** Start Given data **

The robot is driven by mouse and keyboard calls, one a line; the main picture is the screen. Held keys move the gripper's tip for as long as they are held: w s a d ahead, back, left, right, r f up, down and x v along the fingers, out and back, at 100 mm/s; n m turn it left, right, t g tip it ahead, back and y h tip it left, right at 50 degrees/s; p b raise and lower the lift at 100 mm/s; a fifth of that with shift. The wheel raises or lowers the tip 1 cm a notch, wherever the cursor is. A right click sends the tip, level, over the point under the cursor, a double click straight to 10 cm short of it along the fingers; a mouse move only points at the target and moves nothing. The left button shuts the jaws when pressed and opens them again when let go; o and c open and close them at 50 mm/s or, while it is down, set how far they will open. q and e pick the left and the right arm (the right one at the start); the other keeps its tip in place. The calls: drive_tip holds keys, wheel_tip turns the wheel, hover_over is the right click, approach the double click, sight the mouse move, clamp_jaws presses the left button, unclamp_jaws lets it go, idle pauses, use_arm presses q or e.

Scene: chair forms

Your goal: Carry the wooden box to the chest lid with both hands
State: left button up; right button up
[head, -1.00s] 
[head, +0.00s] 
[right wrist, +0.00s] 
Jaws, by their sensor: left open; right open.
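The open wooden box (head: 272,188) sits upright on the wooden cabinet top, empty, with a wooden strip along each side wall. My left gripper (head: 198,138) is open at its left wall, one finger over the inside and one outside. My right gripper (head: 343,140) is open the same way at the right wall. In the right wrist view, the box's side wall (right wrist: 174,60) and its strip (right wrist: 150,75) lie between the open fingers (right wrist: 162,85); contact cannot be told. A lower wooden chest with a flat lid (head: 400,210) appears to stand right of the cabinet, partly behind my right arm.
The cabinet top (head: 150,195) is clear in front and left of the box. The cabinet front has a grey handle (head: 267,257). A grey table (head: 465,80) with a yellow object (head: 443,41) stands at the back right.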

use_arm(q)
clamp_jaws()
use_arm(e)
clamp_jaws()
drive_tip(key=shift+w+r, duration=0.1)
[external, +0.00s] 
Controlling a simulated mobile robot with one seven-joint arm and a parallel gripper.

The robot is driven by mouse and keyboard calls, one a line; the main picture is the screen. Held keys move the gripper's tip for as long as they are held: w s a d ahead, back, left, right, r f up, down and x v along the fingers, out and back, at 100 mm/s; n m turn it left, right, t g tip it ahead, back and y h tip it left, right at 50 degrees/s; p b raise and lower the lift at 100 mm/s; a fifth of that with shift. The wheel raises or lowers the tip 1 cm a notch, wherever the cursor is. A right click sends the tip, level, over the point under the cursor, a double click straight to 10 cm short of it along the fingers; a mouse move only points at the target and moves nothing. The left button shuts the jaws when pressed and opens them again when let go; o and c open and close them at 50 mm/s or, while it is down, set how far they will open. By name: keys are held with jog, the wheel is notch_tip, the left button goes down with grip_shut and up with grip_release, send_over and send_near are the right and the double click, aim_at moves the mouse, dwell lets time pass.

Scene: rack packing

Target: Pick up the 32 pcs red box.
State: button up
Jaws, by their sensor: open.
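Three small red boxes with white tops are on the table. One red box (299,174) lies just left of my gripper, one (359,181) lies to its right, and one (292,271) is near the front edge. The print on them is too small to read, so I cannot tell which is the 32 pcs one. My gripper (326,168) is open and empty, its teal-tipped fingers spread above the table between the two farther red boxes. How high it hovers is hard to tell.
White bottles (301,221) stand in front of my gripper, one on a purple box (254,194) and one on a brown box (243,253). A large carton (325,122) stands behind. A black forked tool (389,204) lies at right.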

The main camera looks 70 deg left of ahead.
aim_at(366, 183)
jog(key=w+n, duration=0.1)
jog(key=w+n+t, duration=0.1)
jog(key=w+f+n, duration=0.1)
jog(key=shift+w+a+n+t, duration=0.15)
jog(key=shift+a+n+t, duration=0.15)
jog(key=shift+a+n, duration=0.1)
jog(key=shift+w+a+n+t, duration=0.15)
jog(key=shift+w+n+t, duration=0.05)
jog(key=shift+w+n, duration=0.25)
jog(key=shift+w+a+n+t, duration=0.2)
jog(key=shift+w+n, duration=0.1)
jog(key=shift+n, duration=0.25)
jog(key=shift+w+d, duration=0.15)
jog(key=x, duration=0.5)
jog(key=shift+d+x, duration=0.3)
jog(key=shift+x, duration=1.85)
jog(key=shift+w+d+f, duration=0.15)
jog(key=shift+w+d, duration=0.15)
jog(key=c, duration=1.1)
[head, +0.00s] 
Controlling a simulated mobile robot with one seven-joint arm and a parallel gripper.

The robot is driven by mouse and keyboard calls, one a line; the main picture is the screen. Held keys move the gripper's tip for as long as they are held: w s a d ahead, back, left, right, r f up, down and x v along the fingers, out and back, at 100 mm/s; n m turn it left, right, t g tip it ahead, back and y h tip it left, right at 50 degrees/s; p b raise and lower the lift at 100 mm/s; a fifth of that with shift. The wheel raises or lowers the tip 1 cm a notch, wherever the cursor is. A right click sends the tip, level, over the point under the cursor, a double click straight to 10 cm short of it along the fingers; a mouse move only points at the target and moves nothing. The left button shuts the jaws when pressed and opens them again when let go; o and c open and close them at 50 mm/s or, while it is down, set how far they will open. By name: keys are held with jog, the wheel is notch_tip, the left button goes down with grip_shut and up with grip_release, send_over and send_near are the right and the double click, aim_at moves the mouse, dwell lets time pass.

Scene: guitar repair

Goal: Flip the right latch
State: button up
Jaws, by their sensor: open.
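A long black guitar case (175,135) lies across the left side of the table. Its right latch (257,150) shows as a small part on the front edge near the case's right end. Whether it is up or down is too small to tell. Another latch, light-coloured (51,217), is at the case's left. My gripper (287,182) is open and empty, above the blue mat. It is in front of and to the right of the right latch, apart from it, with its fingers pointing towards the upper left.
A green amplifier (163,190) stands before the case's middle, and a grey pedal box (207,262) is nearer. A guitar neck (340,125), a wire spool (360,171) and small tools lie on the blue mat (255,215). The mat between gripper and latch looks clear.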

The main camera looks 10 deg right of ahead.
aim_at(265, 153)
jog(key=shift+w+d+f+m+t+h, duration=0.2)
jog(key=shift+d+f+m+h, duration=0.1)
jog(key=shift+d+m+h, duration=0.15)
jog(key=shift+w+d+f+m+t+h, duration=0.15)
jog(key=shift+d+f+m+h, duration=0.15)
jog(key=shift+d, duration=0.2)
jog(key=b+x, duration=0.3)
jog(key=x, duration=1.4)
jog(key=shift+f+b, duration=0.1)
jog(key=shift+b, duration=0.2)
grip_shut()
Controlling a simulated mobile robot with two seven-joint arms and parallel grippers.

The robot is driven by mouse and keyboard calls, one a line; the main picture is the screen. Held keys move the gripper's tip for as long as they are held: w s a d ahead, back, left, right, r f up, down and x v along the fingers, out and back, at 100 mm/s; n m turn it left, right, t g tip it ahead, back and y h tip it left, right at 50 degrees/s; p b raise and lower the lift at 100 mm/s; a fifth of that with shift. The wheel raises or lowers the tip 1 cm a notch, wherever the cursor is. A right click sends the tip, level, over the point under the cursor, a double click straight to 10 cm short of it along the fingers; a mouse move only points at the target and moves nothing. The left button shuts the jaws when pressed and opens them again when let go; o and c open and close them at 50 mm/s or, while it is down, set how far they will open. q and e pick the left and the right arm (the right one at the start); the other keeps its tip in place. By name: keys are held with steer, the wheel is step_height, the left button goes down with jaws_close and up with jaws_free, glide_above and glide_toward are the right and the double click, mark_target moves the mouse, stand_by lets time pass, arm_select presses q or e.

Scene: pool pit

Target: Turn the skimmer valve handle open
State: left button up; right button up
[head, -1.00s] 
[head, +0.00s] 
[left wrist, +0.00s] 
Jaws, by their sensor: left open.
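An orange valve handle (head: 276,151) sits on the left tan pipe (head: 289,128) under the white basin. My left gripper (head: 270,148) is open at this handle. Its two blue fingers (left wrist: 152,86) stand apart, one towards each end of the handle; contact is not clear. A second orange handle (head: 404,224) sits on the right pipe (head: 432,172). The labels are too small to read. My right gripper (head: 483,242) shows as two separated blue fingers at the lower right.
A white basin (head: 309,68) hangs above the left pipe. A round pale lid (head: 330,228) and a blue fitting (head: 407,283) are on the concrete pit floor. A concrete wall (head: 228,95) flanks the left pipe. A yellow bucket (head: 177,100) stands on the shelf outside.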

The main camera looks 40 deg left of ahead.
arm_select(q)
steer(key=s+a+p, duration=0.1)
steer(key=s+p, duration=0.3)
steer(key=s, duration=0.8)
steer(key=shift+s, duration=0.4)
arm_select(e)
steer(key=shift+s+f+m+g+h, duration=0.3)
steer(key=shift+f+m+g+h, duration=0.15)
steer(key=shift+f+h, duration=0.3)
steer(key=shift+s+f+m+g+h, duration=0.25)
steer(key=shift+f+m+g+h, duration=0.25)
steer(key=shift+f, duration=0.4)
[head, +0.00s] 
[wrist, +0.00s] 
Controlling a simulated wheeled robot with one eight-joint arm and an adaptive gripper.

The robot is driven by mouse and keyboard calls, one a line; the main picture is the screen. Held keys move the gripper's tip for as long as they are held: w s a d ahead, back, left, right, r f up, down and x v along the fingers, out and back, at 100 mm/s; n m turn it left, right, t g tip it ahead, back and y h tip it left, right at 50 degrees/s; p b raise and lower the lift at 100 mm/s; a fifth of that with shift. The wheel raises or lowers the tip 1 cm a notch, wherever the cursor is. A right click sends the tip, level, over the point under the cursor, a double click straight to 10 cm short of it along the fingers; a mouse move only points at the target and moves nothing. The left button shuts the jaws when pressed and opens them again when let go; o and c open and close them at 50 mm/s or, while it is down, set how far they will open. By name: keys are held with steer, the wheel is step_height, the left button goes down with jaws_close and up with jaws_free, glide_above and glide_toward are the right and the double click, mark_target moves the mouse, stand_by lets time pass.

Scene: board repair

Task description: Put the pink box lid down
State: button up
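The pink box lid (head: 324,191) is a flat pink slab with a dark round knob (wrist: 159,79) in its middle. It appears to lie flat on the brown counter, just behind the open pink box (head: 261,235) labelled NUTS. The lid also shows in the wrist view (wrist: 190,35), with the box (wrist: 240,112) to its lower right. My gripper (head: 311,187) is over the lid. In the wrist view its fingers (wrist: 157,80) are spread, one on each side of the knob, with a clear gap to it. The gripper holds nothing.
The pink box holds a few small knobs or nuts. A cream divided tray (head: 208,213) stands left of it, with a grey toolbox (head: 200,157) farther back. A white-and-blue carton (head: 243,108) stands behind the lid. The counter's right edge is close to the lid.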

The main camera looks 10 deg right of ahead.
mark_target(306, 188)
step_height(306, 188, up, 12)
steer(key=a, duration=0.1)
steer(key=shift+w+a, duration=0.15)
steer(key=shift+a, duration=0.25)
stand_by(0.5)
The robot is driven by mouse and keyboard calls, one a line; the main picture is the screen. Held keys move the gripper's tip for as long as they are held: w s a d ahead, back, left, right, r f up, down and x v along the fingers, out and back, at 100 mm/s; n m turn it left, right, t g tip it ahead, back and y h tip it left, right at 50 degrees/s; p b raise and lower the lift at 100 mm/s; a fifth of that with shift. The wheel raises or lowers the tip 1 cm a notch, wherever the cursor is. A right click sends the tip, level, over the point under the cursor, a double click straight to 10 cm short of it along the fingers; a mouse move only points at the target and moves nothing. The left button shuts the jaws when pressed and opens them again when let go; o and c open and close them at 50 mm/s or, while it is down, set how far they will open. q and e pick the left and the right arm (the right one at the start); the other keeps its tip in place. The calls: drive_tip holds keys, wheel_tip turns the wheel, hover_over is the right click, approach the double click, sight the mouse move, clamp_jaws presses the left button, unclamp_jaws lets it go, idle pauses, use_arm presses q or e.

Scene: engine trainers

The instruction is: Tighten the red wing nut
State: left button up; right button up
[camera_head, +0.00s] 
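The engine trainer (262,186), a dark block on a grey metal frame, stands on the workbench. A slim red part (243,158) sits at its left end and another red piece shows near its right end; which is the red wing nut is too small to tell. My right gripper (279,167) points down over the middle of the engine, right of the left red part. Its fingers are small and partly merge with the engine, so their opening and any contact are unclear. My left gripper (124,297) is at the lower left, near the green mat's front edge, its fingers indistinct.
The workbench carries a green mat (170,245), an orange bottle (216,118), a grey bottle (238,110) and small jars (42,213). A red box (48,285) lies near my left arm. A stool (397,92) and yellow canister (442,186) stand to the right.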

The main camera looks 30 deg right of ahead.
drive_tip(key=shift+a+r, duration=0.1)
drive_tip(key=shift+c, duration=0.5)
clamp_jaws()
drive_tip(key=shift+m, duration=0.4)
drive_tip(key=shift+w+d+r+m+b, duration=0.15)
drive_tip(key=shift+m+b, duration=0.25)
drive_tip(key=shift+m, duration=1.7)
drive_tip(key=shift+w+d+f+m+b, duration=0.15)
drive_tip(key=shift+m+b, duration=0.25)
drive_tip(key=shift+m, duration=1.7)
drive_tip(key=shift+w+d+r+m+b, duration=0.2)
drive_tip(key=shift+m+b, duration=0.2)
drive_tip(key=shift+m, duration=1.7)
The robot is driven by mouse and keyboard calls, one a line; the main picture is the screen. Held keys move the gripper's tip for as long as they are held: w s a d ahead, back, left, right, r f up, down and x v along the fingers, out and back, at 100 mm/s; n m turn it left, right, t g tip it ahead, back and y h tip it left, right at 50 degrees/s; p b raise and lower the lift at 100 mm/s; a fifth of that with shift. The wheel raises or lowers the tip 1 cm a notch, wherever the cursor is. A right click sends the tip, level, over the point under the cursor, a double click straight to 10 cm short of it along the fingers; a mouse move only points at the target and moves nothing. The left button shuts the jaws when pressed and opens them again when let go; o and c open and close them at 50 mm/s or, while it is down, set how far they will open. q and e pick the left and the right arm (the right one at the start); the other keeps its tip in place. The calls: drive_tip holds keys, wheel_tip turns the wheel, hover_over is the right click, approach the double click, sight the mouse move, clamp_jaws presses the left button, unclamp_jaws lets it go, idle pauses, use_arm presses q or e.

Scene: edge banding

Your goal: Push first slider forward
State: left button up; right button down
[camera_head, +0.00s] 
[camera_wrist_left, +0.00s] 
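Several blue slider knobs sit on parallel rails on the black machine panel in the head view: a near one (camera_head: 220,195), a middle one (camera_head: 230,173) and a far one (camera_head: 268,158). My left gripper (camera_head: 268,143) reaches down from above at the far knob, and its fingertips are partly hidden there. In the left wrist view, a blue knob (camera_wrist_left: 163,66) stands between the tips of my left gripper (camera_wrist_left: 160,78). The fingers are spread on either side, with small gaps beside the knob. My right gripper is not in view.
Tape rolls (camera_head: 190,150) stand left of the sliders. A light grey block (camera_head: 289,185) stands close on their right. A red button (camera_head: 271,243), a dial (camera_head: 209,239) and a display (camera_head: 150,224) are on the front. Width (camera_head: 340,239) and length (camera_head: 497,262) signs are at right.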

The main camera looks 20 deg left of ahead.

** End Given data **

* To do:
Identify the lines that hold the word "Scene". Copy every one of them.

* Result:
Scene: chair forms
Scene: rack packing
Scene: guitar repair
Scene: pool pit
Scene: board repair
Scene: engine trainers
Scene: edge banding

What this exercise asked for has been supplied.